Aggregation	StreamAnalytix framework provides the functionality to aggregate similar kind of alerts into one alert. This allows user to generate alert on moving time window in seconds with user provided frequency.
Criteria	Mean: Performs mean operation on selected widget parameters. Min: Performs mean operation on selected widget parameters. Max: Performs mean operation on selected widget parameters. However, Criteria depends on the selected widgets.
Send Alert	It enables you to automate the option to send email alerts to multiple users at the same time. You can add fields like Cc and Bcc.

View Alerts

StreamAnalytix enables you to check the generated alerts on the user interface along with email notifications.

Configured List

On Alerts page, you can view the list of all configured alerts for all pipelines in a workspace. (Go to Alerts --> Configured List)

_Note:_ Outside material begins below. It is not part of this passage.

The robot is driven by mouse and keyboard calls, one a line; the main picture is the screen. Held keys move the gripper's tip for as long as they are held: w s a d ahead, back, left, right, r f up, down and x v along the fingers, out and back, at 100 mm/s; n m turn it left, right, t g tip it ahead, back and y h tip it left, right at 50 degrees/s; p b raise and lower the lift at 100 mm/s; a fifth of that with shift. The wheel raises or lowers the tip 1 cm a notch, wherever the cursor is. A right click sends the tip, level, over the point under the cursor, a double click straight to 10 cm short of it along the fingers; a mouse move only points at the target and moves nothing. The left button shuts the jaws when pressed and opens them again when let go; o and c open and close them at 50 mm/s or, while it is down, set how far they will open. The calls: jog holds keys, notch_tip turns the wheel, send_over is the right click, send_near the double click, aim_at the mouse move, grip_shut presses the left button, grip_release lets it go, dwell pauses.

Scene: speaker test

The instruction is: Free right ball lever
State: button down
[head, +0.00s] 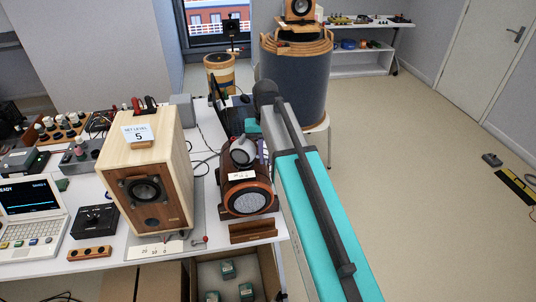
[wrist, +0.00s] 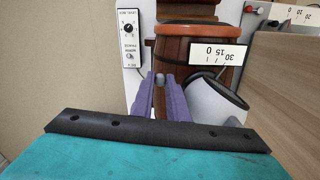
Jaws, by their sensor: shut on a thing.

All configured alerts of pipelines are listed here.

You can search the alerts on the basis of keyword and sort the list column wise by clicking on the column headers.

The configured list provides following information about the alerts.

• Name: Alert Name.

• Pipeline Name: Pipeline name on which alert is configured.

• Type: Alert type whether Monitoring or Application Type

• Actions: The following two type of actions can be performed on Alerts :

• Enable/Disable

• View Criteria

Enable/Disable: Click on the toggle icon and enable or disable the alert.If disabled, alert will not be generated and you will get the message “Alert disabled successfully”.

If alert is enabled, you will get the message “Alert enabled successfully”.

View Criteria: Click on the view criteria button to view the rules specified for generating the alarm.

For example, if active jobs are equal to 23, alarm will be generated.

Count Monitoring Alerts:

You can count the monitoring alerts for different widgets.

Go to Monitoring > Summary View

User can view the count of configured monitoring alerts on each widget.

For example, count(2) in Job History widget specifies two alerts are configured in this widget.

Note: If you delete configured alert, then all related alerts are also deleted

If you delete a pipeline, then all associated configured alerts are also deleted.